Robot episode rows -

----

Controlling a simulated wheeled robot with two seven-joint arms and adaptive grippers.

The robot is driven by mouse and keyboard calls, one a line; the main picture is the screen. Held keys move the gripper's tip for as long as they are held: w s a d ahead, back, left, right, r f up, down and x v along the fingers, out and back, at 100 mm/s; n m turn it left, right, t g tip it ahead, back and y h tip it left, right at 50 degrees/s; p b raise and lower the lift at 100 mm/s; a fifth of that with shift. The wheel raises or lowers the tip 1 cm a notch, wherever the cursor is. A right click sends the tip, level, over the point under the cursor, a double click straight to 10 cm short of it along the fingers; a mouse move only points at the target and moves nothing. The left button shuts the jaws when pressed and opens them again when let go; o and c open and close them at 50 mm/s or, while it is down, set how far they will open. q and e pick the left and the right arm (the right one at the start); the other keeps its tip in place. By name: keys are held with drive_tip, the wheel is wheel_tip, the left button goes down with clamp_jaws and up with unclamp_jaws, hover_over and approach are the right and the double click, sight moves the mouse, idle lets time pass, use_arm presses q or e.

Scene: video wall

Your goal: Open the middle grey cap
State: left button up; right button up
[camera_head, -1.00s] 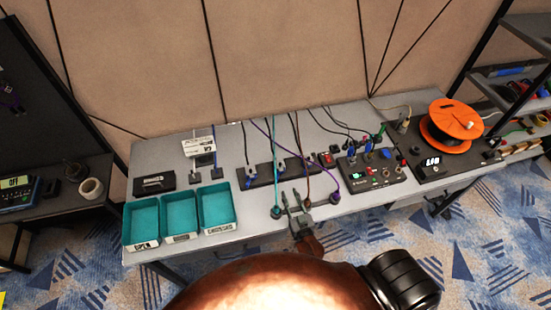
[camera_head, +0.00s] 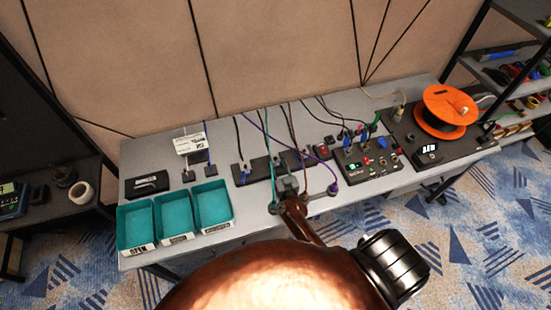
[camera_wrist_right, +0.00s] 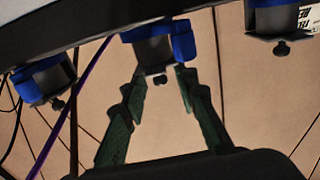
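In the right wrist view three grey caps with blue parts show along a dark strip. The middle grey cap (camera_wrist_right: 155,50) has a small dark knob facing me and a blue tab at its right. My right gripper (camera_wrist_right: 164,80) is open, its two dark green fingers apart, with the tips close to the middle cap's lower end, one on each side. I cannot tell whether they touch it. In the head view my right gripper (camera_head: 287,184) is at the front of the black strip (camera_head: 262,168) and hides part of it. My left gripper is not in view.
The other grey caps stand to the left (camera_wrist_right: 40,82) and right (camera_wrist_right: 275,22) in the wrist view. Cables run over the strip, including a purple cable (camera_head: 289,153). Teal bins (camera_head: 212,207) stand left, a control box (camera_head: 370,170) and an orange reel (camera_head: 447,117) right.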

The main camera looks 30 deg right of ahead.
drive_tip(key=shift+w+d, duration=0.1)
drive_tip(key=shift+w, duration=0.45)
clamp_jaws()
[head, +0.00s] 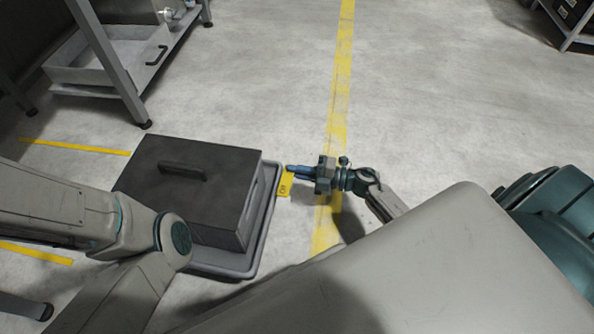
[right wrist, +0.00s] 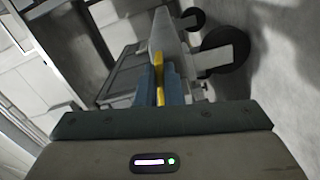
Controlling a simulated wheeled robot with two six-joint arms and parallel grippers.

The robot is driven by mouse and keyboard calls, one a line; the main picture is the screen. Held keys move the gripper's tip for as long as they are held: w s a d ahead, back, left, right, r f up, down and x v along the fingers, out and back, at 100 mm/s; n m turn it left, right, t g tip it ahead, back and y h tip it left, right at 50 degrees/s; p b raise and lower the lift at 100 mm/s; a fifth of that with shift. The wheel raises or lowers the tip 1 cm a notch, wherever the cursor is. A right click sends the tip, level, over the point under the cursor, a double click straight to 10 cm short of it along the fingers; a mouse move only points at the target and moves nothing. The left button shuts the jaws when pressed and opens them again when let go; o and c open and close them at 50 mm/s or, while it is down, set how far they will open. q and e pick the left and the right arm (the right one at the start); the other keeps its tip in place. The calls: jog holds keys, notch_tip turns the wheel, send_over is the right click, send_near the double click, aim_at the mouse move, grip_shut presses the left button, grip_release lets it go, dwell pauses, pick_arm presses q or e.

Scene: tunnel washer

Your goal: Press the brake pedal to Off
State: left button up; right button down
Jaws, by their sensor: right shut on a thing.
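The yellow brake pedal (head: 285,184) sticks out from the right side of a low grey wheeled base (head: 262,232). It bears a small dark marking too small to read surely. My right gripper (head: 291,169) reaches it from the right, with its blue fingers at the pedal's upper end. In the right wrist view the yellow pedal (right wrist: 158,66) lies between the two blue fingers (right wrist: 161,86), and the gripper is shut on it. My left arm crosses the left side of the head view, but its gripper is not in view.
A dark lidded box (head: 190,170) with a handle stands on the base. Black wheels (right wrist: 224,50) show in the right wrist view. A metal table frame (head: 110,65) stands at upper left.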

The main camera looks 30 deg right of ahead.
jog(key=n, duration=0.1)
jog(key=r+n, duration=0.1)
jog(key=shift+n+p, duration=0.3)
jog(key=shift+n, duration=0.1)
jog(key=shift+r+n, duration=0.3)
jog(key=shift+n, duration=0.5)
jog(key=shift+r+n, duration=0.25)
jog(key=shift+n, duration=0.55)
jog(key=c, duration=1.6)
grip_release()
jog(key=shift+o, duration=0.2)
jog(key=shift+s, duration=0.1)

----

Request -
Identify which lines contain the word "State" and copy each one.

Final result -
State: left button up; right button up
State: left button up; right button down

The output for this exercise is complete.